De acordo com a Jamille, ela passou o fim de semana com o marido, que mora na capital paulista, e embarcou para retornar a Belo Horizonte na noite de segunda-feira. Após quatro horas de viagem, o ônibus parou em Perdões e ela desceu com o bebê para lanchar. “Foi então que entrei no banheiro e uma moça deu a mão para a minha filha e começou a brincar. M.
Foi naquele momento, sustenta Jamille, que uma faxineira da lanchonete perguntou à outra mulher, que tem cerca de 30 anos: “Essa preta aí pegou sua filha?” “Foi quando todos questionaram se eu era mesmo mãe da criança”, afirma Jamille. Ela conta que a mulher que tentou sequestrar M. tinha em mãos uma certidão de nascimento de uma menina chamada Jéssica, que teria 1 ano e 8 meses. Nesse momento, relata, a mulher continuou a gritar que M. era filha dela e acusou Jamille de sequestradora. “A faxineira puxou M. do meu colo e a entregou para a mulher. Ela disse que M. jamais poderia ser minha filha porque ela é branca e eu sou negra”, afirmou. Segundo Jamille, outros três funcionários da lanchonete – duas mulheres e um homem – ajudaram a arrancá-la do seu colo. A mulher teria chegado a colocar a criança dentro do carro e a posicionado em uma cadeirinha de bebê.
“Eu fiquei muito apavorada e não sabia como provar o contrário.
O marido de Jamille, Roberto Edaes, de 25, diz que o caso expõe o racismo que há no país. "Infelizmente não será a primeira vez nem a última que ocorrerá esse tipo de situação.
Ele considera inclusive que as pessoas podem ter agido dessa forma porque se tratava de uma mulher. "Se fosse com um homem negro e a filha branca também haveria esse mesmo questionamento? Precisamos debater isso, precisamos ficar atentos”, completou.
ESTRUTURAL “A suspeita da maternidade é apenas um fragmento das recorrentes cenas de racismo e discriminação racial que ocorrem cotidianamente no Brasil. Os últimos censos apontam que os casamentos interraciais, por exemplo, entre negros (autodeclarados pretos e pardos) e brancos não são tão comuns quanto nos parece. Herança do racismo, negros e negras quando têm filhos e filhas fenotipicamente brancos são tratados como ‘cuidadores e cuidadoras’ dessas preciosidades”, afirma Aline Neves, militante negra, professora da Educação Básica e Pesquisadora do Programa Ações Afirmativas na UFMG. “Na escola, no restaurante, no parquinho, em inúmeros lugares, estará a mulher negra colocada em suspeita”, diz.

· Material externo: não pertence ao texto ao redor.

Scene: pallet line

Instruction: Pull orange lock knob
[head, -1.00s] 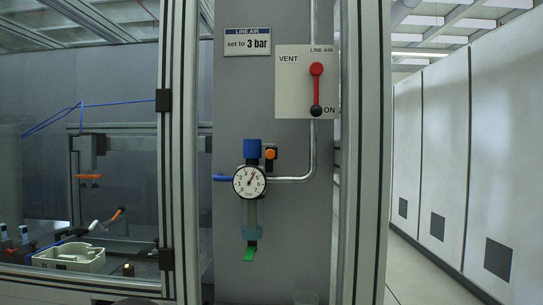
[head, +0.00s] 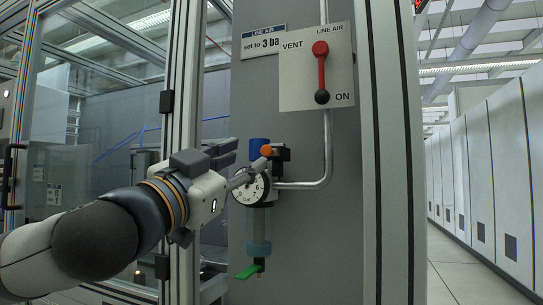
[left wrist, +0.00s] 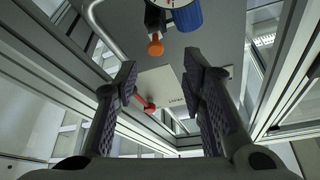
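The orange lock knob (head: 266,150) sits on a black fitting beside the blue regulator cap (head: 259,143), above the round pressure gauge (head: 249,190). My left gripper (head: 246,168) reaches in from the left in front of the gauge and hides part of it. In the left wrist view the left gripper (left wrist: 161,70) is open and empty. There the orange knob (left wrist: 155,46) shows between and just beyond the fingertips, and the blue cap (left wrist: 187,15) lies to its right. I cannot tell whether a finger touches anything. My right gripper is not in view.
The red-handled vent valve (head: 321,75) is on a plate above the regulator. A bent metal pipe (head: 327,155) runs from the fitting up the right. A green lever (head: 250,271) hangs below. Aluminium frame posts (head: 181,80) stand at left and right.

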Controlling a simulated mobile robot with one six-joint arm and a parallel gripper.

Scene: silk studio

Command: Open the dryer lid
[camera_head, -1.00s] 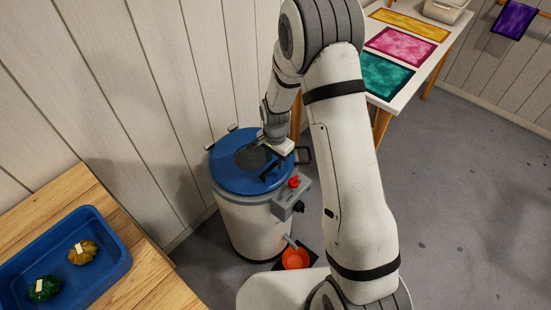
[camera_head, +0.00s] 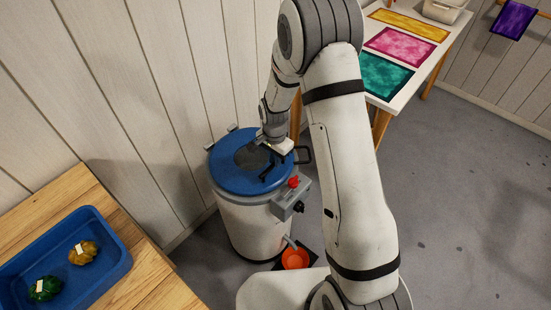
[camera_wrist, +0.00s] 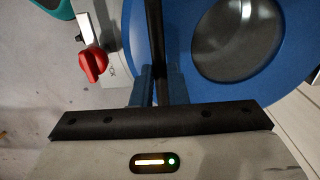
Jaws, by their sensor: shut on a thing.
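The dryer is a pale drum (camera_head: 250,230) with a round blue lid (camera_head: 228,176), which lies flat on top. The lid also shows in the wrist view (camera_wrist: 182,30), with a dark round window (camera_wrist: 237,40) in it. A black bar handle (camera_wrist: 156,30) runs across the lid near its front edge. My gripper (camera_wrist: 157,78) is shut on this handle, one blue-grey finger on each side of the bar. In the head view my gripper (camera_head: 268,160) is above the front right part of the lid, and the arm partly hides it.
A grey control box (camera_head: 287,204) with a red knob (camera_head: 294,182) is on the drum's front. A wooden table with a blue tray (camera_head: 110,238) is at left, a plank wall (camera_head: 130,110) behind. Open floor (camera_head: 460,220) lies right.

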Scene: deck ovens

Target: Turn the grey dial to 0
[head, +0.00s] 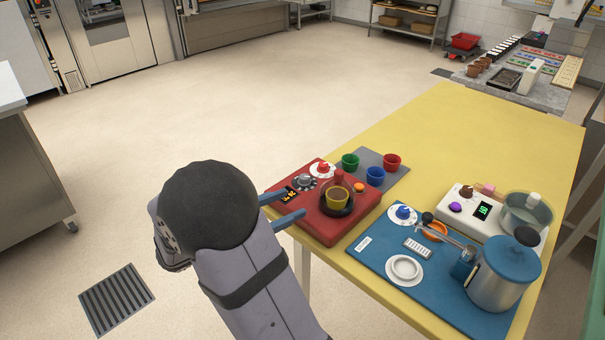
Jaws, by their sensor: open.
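The grey dial (305,182) sits on the top of a red box (318,224) at the left edge of the yellow table. A small dark display (288,195) with orange characters is beside it; I cannot read them surely. My gripper (294,202) is open and empty. Its two blue fingers point right, toward the box, close to the dial's left-front side in the picture. I cannot tell how high they are above the box or which mark the dial points to.
A red knob on a white dial (322,169) is just behind the grey dial. Green (350,161), blue (375,176) and red (391,162) cups are behind. A blue mat (370,250) with a kettle (505,272) lies right. The table's back is clear.

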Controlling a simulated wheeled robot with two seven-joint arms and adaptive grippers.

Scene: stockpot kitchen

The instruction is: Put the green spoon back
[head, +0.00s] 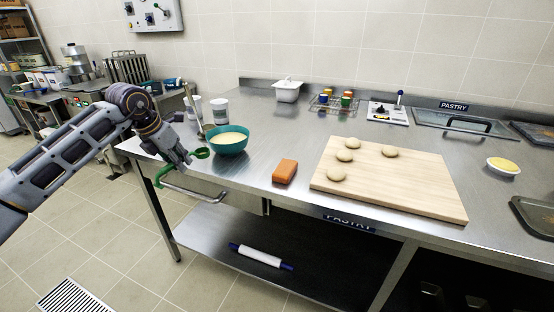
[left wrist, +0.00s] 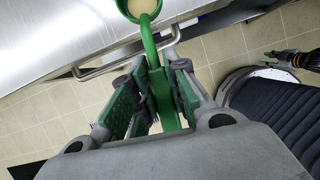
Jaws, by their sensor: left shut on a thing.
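My left gripper (head: 187,160) is shut on the green spoon (head: 202,153), just left of the teal bowl at the table's left front edge. In the left wrist view the spoon's round bowl (left wrist: 142,8) points away from the fingers and has something pale beige in it. Its handle runs back between the fingers (left wrist: 160,98). The teal bowl (head: 230,148) holds a pale yellow mix. A dark jointed part of mine, seemingly my right gripper (left wrist: 284,59), shows small at the right of the left wrist view; its fingers are unclear.
A thin metal upright (head: 190,108) and white tubs (head: 219,111) stand behind the bowl. An orange block (head: 285,171) and a board (head: 410,190) with several dough balls lie to the right. A bar handle (head: 200,195) juts from the table front. Bare steel lies behind the block.

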Para a especialista, o ocorrido com Jamille Edaes apresenta dois fragmentos de sofrimento para a mulher: o risco de se perder um filho e a ofensa racial, devido a difenreça genética entre amabas. "Não é difícil imaginar o medo de nome da vítima diante do risco de ter a filha roubada. Entre os dois corpos em luta pelo direito da criança, e a fragilidade do discurso de uma mulher negra, cuja filha não tem o mesmo fenótipo que o dela, está o racismo para definição da maternidade. Como pode uma mulher negra ter uma filha branca? O imaginário não nos permite aproximações, pois até mesmo a beleza é hierarquizada, os sentimentos são hierarquizados e tudo segue a favor desta mulher branca. A humilhação em ter que provar a que filha é sua, nome da vítima, é semelhante aqueles que têm seus filhos apartados de si pelo fato da vulnerabilidade, em especial em Belo Horizonte – mães órfãs."
Segundo o cientista-social Robson Sávio, integrante do Núcleo de Estudos Sociopolíticos da Pontifícia Universidade Católica (PUC Minas) e do Fórum Brasileiro de Segurança Pública, é preciso uma investigação apurada, atenta aos perigos da rodovia. “É preciso analisar se trata-se de uma situação pontual ou se essa mulher que teria tentando sequestrar a criança faz parte de uma quadrilha. Outra opção é que ela tenha princípios fascistas, que acredite na supremacia branca e ache que tirar aquela criança de um berço negro seria um ‘favor’ para ela”, disse.
Ele pondera que as estradas se tornam locais propícios para esse tipo de crime, devido à falta de articulação entre policias. “Falta uma articulação entre as polícias Federal, estaduais e rodoviárias militares. Além do tráfico de pessoas, o de drogas e o de armas são constantes”, afirma. E mais: Todas as dificuldades enfrentadas pela vítima para conseguir registrar um boletim de ocorrência também desencorajam as pessoas a fazer o mesmo, comenta.